I don’t often play Free To Play games but a few do sneak under my radar and King Rabbit Race is one of them. The reason why is that all the paid content is cosmetic only, leaving player skill untouched in the quest for revenue. That is crucial because King Rabbit Race is a deceptively simple premise, executed really well.

In King Rabbit Race you will play alongside three other player ghosts in a race for survival. Each level has you trying to stay in camera shot on a 2D top down platformer full of traps set out to kill you. Make a mistake, your out. Fall behind, your out. The further you get, the better the score and you win coins and gems to then trade up for cosmetic improvements and see how you rank in the global online leaderboards. Think endless runner but competitive and you are in the right ballpark.
Each level is procedurally generated and I’m assuming keeping level seeds because there are two different modes to the game. In the normal mode you are competing against how far you’ve got across multiple levels in a timeframe. Again, the further you get, the higher the score. Each level has a visual theme but its the trap layouts that switch up. Dodge arrows, spinning cogs, ice skids that will send you into water or lava and making sure you jump between moving platforms correctly. The second mode is a daily challenge where you have 25 hours to get the highest score on a specific level layout. That global leaderboard position after each run makes for a mighty addictive incentive.

The controls are very simple – you only use the four direction buttons or arrow keys. Everything is grid based and predictable. What isn’t predictable is your slip ups. Too often you’ll be impatient, mistime something, forget a moving turret was putting you in the firing line or you speed off and make a dozy error. It seems so simple but you are caught out easily and so is everyone else as you watch the asynchronous ghosts of your other players meet their demise too.

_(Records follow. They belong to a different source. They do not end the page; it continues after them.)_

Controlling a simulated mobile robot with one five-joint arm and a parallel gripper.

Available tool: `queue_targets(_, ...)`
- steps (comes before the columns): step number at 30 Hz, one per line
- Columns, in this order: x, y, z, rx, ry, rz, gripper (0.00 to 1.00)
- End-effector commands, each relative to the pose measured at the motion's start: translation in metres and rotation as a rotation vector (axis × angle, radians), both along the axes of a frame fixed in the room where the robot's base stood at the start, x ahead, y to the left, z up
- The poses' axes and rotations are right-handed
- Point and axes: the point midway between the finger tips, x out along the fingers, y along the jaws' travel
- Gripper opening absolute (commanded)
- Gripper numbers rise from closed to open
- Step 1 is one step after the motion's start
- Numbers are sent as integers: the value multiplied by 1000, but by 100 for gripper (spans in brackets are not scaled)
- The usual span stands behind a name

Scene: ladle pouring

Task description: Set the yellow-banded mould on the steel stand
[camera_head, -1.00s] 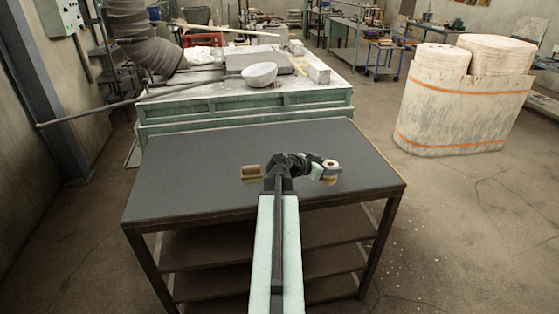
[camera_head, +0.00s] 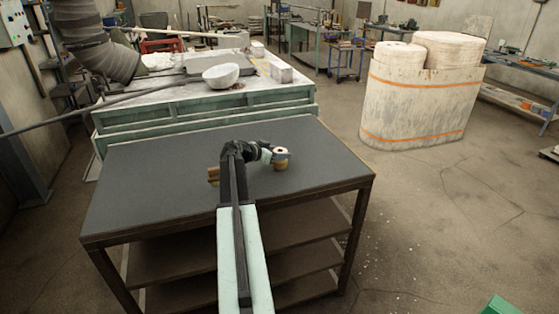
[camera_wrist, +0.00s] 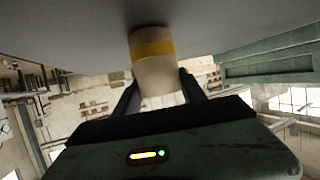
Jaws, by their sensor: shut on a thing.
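My gripper (camera_head: 270,155) is shut on the yellow-banded mould (camera_head: 281,154), a small pale cylinder, at the right part of the dark tabletop. In the wrist view the mould (camera_wrist: 158,72) is between my two dark fingers, its yellow band near the grey surface. I cannot tell whether its end touches that surface. A second, brownish mould (camera_head: 213,175) is on the tabletop left of my gripper, partly hidden by my arm. I cannot tell whether the dark-topped table (camera_head: 150,190) with lower shelves is the steel stand; no other clear stand shows.
A green bench (camera_head: 205,117) with a white bowl (camera_head: 220,76) stands behind the table. A large pale drum with orange bands (camera_head: 415,110) is at the back right. Part of a green object (camera_head: 500,306) shows at the bottom right. The floor right of the table is open.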

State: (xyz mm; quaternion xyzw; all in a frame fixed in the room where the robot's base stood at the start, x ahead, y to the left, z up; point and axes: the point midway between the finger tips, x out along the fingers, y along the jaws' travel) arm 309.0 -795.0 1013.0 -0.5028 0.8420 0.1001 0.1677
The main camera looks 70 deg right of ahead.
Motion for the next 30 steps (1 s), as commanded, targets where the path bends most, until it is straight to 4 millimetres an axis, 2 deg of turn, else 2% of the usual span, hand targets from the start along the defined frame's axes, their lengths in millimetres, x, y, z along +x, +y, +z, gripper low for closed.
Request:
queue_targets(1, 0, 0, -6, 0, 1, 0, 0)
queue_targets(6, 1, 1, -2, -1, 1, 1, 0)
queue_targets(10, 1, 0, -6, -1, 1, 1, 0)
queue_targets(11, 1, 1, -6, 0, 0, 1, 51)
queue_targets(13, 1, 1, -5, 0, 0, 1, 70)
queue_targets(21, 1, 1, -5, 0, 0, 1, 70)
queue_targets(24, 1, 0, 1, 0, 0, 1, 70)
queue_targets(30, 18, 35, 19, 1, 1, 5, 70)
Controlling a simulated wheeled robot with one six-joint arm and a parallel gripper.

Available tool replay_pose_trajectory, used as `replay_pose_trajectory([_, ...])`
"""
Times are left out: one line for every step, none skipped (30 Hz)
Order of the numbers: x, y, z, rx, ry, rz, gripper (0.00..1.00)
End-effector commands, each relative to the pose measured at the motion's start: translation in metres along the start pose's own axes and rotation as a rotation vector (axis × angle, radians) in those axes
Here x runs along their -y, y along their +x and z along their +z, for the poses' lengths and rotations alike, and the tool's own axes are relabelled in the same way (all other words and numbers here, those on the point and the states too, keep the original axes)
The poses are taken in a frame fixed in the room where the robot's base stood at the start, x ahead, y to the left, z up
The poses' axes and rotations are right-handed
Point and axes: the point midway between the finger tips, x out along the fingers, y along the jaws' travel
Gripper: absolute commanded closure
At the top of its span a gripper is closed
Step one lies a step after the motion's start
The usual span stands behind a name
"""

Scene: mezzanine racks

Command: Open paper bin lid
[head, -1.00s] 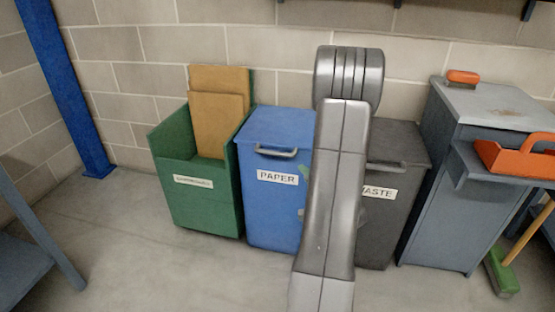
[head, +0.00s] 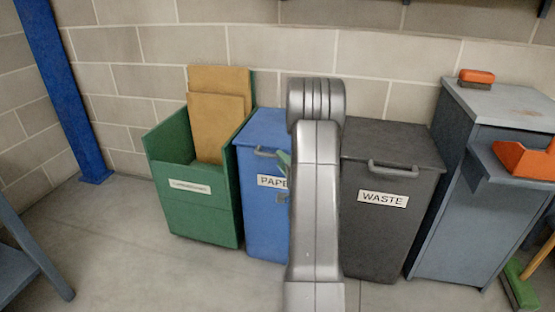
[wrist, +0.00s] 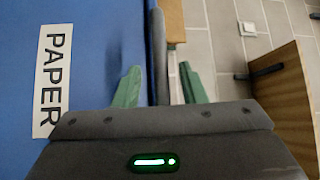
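The blue paper bin (head: 262,215) stands between the green cardboard bin and the dark waste bin, its lid down. Its grey lid handle (head: 266,153) shows at the front edge, partly hidden by my arm. In the wrist view the bin's blue front (wrist: 95,60) and white PAPER label (wrist: 50,75) fill the left side. My gripper (wrist: 161,86) is open, its green fingertips apart. A dark bar, seemingly the lid handle (wrist: 157,45), lies between the fingers in that view; I cannot tell whether they touch it. In the head view a green fingertip shows beside my arm.
The green bin (head: 190,215) holds brown cardboard sheets (head: 219,120). The waste bin (head: 375,240) is on the right, then a grey cabinet (head: 450,215) with an orange-topped brush (head: 477,77). A blue post (head: 65,90) stands left. Open floor lies in front at left.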

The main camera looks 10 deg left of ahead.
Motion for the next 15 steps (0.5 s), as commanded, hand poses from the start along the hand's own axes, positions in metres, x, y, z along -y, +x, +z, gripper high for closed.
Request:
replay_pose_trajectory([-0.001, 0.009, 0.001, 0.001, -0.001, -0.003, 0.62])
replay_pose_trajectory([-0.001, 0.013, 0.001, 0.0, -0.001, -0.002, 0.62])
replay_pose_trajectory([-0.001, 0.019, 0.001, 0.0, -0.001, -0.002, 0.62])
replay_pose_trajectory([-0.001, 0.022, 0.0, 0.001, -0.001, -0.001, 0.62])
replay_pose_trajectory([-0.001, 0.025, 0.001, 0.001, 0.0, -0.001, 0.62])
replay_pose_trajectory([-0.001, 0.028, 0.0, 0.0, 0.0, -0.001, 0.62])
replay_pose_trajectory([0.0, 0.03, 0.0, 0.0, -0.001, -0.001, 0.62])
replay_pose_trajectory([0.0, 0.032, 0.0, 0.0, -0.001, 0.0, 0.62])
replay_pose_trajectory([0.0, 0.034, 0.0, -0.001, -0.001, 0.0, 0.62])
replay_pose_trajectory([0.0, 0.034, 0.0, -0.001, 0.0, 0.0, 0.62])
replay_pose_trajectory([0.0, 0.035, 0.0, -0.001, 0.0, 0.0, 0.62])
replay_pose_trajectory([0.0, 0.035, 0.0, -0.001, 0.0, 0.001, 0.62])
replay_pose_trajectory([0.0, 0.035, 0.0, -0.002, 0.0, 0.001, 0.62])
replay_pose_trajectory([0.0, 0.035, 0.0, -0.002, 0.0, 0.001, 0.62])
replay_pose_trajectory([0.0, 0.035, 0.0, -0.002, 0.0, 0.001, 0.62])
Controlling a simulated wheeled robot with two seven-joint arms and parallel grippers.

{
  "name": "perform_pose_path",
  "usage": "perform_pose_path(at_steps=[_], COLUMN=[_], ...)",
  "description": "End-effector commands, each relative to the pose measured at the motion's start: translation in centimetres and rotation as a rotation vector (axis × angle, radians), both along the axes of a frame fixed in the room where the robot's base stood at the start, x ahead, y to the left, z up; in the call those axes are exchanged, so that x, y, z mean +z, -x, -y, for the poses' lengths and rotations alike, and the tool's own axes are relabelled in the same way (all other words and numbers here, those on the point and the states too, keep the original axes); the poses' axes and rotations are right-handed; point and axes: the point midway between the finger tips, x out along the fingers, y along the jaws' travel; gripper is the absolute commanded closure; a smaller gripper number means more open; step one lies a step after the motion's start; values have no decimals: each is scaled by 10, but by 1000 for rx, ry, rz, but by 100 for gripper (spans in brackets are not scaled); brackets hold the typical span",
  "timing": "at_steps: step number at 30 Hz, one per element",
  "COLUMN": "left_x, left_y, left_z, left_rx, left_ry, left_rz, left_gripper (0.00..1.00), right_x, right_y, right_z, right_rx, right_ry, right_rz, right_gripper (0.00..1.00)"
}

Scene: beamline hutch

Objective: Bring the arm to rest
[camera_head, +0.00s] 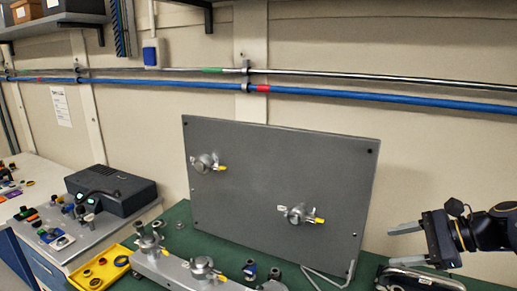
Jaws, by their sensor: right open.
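My right gripper (404,244) is at the right edge of the head view, its arm coming in from the right. Its two grey fingers point left and stand apart, with nothing between them. It is to the right of the upright grey panel (270,225), and I see a gap between the fingertips and the panel. My left gripper is out of view.
The panel carries two round metal fittings with yellow tips (206,163) (298,214). A green-topped bench (180,232) holds a metal block with fittings (180,272) and a yellow tray (103,262). A dark metal object (418,281) lies below my right gripper. Pipes (340,96) cross the wall.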

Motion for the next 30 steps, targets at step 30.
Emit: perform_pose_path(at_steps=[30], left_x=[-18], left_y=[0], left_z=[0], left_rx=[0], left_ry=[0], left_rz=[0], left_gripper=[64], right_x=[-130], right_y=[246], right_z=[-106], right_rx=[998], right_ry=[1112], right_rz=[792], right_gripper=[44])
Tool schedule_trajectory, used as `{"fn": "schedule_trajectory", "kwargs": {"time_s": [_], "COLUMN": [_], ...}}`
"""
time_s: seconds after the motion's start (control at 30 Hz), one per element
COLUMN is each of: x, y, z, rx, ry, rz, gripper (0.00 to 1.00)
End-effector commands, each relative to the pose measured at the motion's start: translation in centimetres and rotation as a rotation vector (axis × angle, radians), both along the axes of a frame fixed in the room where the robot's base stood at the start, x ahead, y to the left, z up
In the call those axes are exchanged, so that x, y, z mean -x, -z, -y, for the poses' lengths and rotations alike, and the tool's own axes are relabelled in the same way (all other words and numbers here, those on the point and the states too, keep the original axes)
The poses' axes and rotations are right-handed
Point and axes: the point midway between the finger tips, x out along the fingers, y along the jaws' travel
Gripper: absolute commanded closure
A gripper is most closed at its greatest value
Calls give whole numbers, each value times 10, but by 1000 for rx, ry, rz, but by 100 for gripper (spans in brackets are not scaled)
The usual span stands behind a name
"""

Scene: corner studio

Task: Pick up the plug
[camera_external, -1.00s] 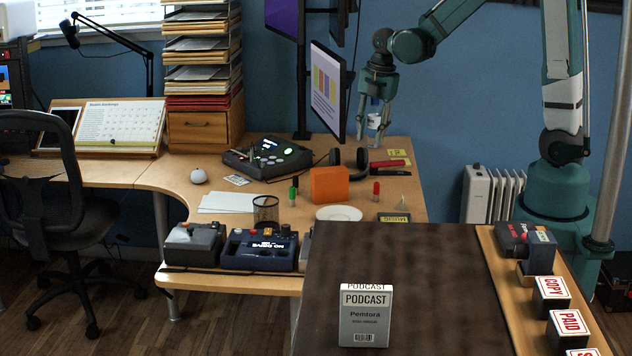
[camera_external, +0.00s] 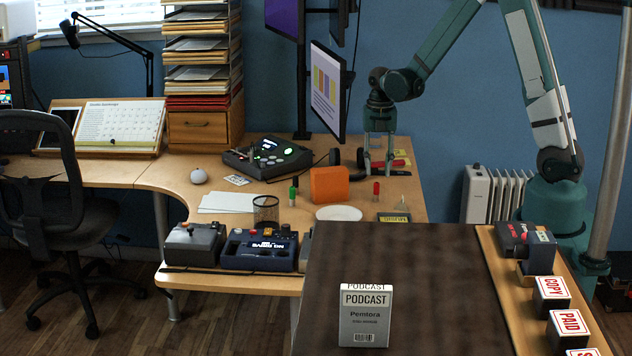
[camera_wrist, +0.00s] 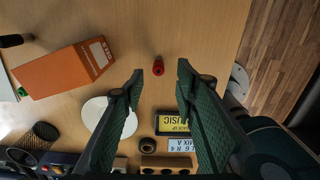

Cosmetics are quite expensive and I have little use of them as your bunny is so small, it doesn’t stand out much. This might be because the game is cross play between PC and mobile. Whilst the initial premise of King Rabbit Race is very sound, the real crux will be in how the level variations build over time. I did notice the same set pieces recurring over and over quite quickly and so even after an hour or two across several days, I felt like there needed to be more trap variety to make the game a sustainable time sink long term. If the developers can do that, this is going to have a cult following. The cutest survival eSport ever? Quite possibly!